● What to produce
Write out the entire listing below exactly as it appears, minus any pictures.

-- Supplied information start --

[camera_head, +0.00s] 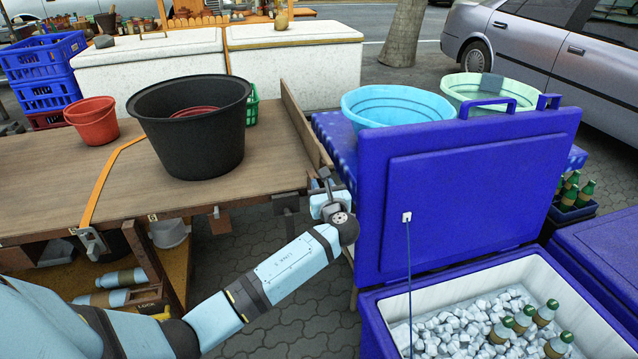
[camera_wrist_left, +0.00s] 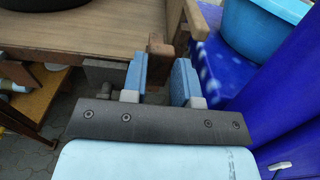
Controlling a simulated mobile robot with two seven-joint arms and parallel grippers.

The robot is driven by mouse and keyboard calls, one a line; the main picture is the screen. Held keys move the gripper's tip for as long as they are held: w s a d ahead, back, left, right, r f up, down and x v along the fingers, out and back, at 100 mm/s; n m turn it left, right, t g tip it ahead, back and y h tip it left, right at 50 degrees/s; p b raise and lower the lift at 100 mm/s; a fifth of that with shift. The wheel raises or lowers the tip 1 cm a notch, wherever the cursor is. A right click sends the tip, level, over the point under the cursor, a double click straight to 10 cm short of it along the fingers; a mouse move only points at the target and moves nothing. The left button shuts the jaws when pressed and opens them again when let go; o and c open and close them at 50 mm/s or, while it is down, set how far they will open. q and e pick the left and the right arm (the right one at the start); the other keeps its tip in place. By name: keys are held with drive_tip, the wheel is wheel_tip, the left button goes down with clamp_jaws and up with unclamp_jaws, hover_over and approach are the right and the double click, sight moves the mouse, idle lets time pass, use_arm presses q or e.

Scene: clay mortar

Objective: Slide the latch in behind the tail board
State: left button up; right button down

-- Supplied information end --

● Exercise answer
[camera_head, +0.00s] 
[camera_wrist_left, +0.00s] 
Controlling a simulated mobile robot with two seven-joint arms and parallel grippers.

The robot is driven by mouse and keyboard calls, one a line; the main picture is the screen. Held keys move the gripper's tip for as long as they are held: w s a d ahead, back, left, right, r f up, down and x v along the fingers, out and back, at 100 mm/s; n m turn it left, right, t g tip it ahead, back and y h tip it left, right at 50 degrees/s; p b raise and lower the lift at 100 mm/s; a fifth of that with shift. The wheel raises or lowers the tip 1 cm a notch, wherever the cursor is. A right click sends the tip, level, over the point under the cursor, a double click straight to 10 cm short of it along the fingers; a mouse move only points at the target and moves nothing. The left button shuts the jaws when pressed and opens them again when let go; o and c open and close them at 50 mm/s or, while it is down, set how far they will open. q and e pick the left and the right arm (the right one at the start); the other keeps its tip in place. By name: keys are held with drive_tip, the wheel is wheel_tip, the left button goes down with clamp_jaws and up with unclamp_jaws, hover_over and approach are the right and the double click, sight moves the mouse, idle lets time pass, use_arm presses q or e.

Scene: clay mortar

Objective: Slide the latch in behind the tail board
State: left button up; right button down

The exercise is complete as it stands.